Can you summarize your educational background?
I earned my bachelor’s degree in Electrical Engineering from Dalian Maritime University, China, in 2016. After that, I started my PhD studies in Computer Engineering at the University of Tennessee in 2017. I changed my major to Computer Science and joined ICL in June 2017.
How did you first hear about ICL, and what made you want to work here?
I had heard of Oak Ridge National Laboratory (ORNL) before I came to the United States. Upon learning more about what they do at ORNL, I learned about computational science and supercomputing, and—eventually—I learned about the TOP500 list, Prof. Dongarra, and ICL.
What is your focus here? What are you working on?

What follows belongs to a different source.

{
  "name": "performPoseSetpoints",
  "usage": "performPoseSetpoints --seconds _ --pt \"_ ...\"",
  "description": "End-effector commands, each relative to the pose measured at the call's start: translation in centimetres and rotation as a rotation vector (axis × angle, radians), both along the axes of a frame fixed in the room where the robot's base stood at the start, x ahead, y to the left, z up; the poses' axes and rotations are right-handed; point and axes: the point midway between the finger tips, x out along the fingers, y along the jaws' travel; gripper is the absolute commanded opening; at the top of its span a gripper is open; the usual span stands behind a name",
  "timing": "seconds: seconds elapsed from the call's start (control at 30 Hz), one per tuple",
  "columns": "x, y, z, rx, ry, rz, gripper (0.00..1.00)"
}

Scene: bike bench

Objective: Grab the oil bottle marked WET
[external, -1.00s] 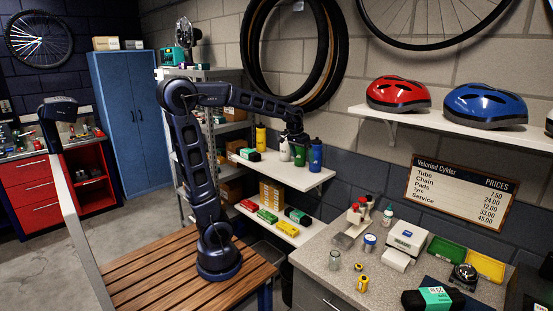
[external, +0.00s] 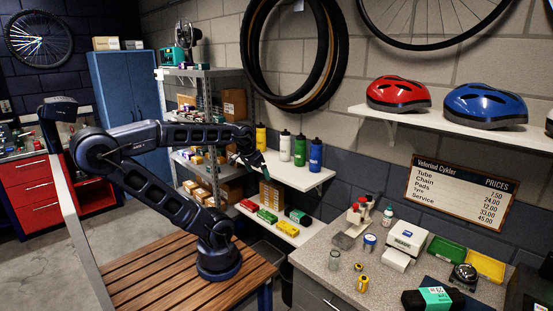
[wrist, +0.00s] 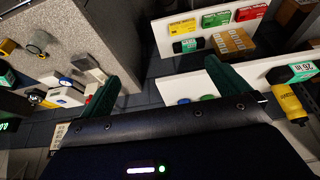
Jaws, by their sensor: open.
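I cannot read the word WET on any bottle in these frames. My gripper (external: 257,163) is left of these, at the front left of the white wall shelf. In the wrist view, my gripper (wrist: 168,75) has its two green fingers spread wide with nothing between them.
The wall shelf (external: 305,177) holds yellow (external: 261,137), white (external: 284,146), green (external: 300,150) and blue (external: 316,155) bottles. Coloured boxes (external: 267,216) lie on the lower shelf. The counter (external: 320,258) holds a white device (external: 408,236), jars and trays. A steel rack (external: 200,72) stands behind my arm.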

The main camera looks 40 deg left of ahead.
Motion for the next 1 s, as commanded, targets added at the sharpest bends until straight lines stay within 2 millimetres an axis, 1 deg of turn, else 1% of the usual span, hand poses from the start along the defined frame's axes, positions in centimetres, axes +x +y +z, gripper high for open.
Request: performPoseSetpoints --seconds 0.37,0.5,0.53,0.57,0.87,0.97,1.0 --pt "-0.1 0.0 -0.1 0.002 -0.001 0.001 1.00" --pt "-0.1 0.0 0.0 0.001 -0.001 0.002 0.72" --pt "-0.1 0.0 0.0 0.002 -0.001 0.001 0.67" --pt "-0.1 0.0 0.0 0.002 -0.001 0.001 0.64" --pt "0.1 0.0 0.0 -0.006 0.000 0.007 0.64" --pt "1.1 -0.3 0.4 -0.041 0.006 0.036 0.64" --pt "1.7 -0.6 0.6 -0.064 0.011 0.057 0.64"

My research work focuses on developing a toolkit that can automatically categorize vast hardware counters based on their performance characteristics and create the corresponding mapping from actual characteristics to ambiguous hardware events.
What would you consider your most valuable “lesson” you have learned so far at ICL?

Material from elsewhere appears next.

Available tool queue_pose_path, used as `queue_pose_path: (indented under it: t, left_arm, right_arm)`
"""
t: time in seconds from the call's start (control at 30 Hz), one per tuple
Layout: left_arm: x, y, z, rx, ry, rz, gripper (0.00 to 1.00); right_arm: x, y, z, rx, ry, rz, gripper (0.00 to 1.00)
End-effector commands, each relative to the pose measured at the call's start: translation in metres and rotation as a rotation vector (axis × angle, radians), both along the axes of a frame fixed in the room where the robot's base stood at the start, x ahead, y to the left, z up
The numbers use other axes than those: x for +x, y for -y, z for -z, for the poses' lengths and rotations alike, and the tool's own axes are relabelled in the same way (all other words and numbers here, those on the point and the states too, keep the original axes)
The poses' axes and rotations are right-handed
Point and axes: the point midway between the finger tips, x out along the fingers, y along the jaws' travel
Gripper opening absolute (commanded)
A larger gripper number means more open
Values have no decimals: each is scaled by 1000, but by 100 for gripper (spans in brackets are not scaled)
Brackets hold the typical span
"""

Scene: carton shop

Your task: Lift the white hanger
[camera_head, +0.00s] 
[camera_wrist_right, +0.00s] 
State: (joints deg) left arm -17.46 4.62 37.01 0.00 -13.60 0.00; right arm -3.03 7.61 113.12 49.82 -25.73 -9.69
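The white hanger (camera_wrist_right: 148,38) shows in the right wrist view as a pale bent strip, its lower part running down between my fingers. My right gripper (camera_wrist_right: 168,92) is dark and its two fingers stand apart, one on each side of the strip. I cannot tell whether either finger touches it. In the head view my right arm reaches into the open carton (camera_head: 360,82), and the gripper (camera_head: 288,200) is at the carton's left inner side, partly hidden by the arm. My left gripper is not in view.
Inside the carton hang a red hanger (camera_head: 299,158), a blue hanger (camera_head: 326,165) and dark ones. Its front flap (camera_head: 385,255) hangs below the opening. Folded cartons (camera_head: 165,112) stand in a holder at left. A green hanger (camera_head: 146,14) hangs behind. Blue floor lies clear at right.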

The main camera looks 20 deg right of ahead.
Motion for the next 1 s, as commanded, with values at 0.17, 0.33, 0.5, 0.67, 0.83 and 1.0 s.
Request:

ICL provides plenty of great opportunities and benefits for students and research scientists who work here. Nearly every Friday, we have a lunch seminar, and ICL will invite a speaker to give a presentation. These presentations are a good opportunity to learn more about HPC from the perspectives of our different research groups/areas. The lunch gathering also provides an opportunity to communicate with the other researchers and possibly work together on something new.
What are your interests/hobbies outside of work?
I enjoy outdoor sports in my spare time. For most of the year, the weather in Knoxville is very mild and suitable for outdoor running and cycling, and the Smoky Mountains provide a good place for hiking.
Tell us something about yourself that might surprise people.
I have participated in a marathon, and I will participate in another marathon in March 2019.
If you weren’t working at ICL, where would you like to be working and why?
I love challenging problems and would like to devote myself to scientific research work. If I was not working at ICL, I may still work as a research assistant at a academic research group in either computer science or engineering.